#### Description of the task:
Present the following entries again, word for word and in full.

____________________

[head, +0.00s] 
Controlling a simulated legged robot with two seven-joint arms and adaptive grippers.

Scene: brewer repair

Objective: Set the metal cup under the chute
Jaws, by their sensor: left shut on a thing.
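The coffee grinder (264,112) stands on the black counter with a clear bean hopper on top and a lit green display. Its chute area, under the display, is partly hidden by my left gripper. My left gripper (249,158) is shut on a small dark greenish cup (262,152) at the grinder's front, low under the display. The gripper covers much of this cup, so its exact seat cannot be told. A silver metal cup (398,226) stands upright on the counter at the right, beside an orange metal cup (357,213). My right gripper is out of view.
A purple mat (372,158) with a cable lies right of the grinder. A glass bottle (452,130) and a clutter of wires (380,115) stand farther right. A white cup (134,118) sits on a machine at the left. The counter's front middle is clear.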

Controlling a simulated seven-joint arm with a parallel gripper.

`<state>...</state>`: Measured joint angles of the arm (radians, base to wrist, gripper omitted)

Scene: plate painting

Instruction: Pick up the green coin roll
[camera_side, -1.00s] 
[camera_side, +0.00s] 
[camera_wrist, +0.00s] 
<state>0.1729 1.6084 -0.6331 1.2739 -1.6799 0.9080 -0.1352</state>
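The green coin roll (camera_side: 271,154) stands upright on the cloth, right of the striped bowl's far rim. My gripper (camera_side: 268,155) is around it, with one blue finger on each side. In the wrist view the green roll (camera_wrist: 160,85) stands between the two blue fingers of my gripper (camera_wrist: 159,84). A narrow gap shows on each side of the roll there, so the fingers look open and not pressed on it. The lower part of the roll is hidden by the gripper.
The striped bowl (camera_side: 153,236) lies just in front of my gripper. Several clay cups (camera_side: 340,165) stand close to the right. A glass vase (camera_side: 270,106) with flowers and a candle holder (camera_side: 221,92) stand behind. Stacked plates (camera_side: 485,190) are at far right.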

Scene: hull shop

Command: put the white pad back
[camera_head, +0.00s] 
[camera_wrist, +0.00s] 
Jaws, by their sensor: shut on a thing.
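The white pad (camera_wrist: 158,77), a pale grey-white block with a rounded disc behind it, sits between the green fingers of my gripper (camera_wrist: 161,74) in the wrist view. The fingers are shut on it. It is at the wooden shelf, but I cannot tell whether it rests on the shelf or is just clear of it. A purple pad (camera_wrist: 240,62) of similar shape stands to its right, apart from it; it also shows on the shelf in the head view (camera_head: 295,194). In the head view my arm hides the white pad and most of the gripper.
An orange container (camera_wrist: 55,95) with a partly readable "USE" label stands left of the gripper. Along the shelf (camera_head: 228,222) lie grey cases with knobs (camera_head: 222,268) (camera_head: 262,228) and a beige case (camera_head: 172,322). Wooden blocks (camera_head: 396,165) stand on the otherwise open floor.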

____________________

#### Answer in full:
[head, +0.00s] 
Controlling a simulated legged robot with two seven-joint arms and adaptive grippers.

Scene: brewer repair

Objective: Set the metal cup under the chute
Jaws, by their sensor: left shut on a thing.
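The coffee grinder (264,112) stands on the black counter with a clear bean hopper on top and a lit green display. Its chute area, under the display, is partly hidden by my left gripper. My left gripper (249,158) is shut on a small dark greenish cup (262,152) at the grinder's front, low under the display. The gripper covers much of this cup, so its exact seat cannot be told. A silver metal cup (398,226) stands upright on the counter at the right, beside an orange metal cup (357,213). My right gripper is out of view.
A purple mat (372,158) with a cable lies right of the grinder. A glass bottle (452,130) and a clutter of wires (380,115) stand farther right. A white cup (134,118) sits on a machine at the left. The counter's front middle is clear.

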Controlling a simulated seven-joint arm with a parallel gripper.

`<state>...</state>`: Measured joint angles of the arm (radians, base to wrist, gripper omitted)

Scene: plate painting

Instruction: Pick up the green coin roll
[camera_side, -1.00s] 
[camera_side, +0.00s] 
[camera_wrist, +0.00s] 
<state>0.1729 1.6084 -0.6331 1.2739 -1.6799 0.9080 -0.1352</state>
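The green coin roll (camera_side: 271,154) stands upright on the cloth, right of the striped bowl's far rim. My gripper (camera_side: 268,155) is around it, with one blue finger on each side. In the wrist view the green roll (camera_wrist: 160,85) stands between the two blue fingers of my gripper (camera_wrist: 159,84). A narrow gap shows on each side of the roll there, so the fingers look open and not pressed on it. The lower part of the roll is hidden by the gripper.
The striped bowl (camera_side: 153,236) lies just in front of my gripper. Several clay cups (camera_side: 340,165) stand close to the right. A glass vase (camera_side: 270,106) with flowers and a candle holder (camera_side: 221,92) stand behind. Stacked plates (camera_side: 485,190) are at far right.

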Scene: hull shop

Command: put the white pad back
[camera_head, +0.00s] 
[camera_wrist, +0.00s] 
Jaws, by their sensor: shut on a thing.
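The white pad (camera_wrist: 158,77), a pale grey-white block with a rounded disc behind it, sits between the green fingers of my gripper (camera_wrist: 161,74) in the wrist view. The fingers are shut on it. It is at the wooden shelf, but I cannot tell whether it rests on the shelf or is just clear of it. A purple pad (camera_wrist: 240,62) of similar shape stands to its right, apart from it; it also shows on the shelf in the head view (camera_head: 295,194). In the head view my arm hides the white pad and most of the gripper.
An orange container (camera_wrist: 55,95) with a partly readable "USE" label stands left of the gripper. Along the shelf (camera_head: 228,222) lie grey cases with knobs (camera_head: 222,268) (camera_head: 262,228) and a beige case (camera_head: 172,322). Wooden blocks (camera_head: 396,165) stand on the otherwise open floor.

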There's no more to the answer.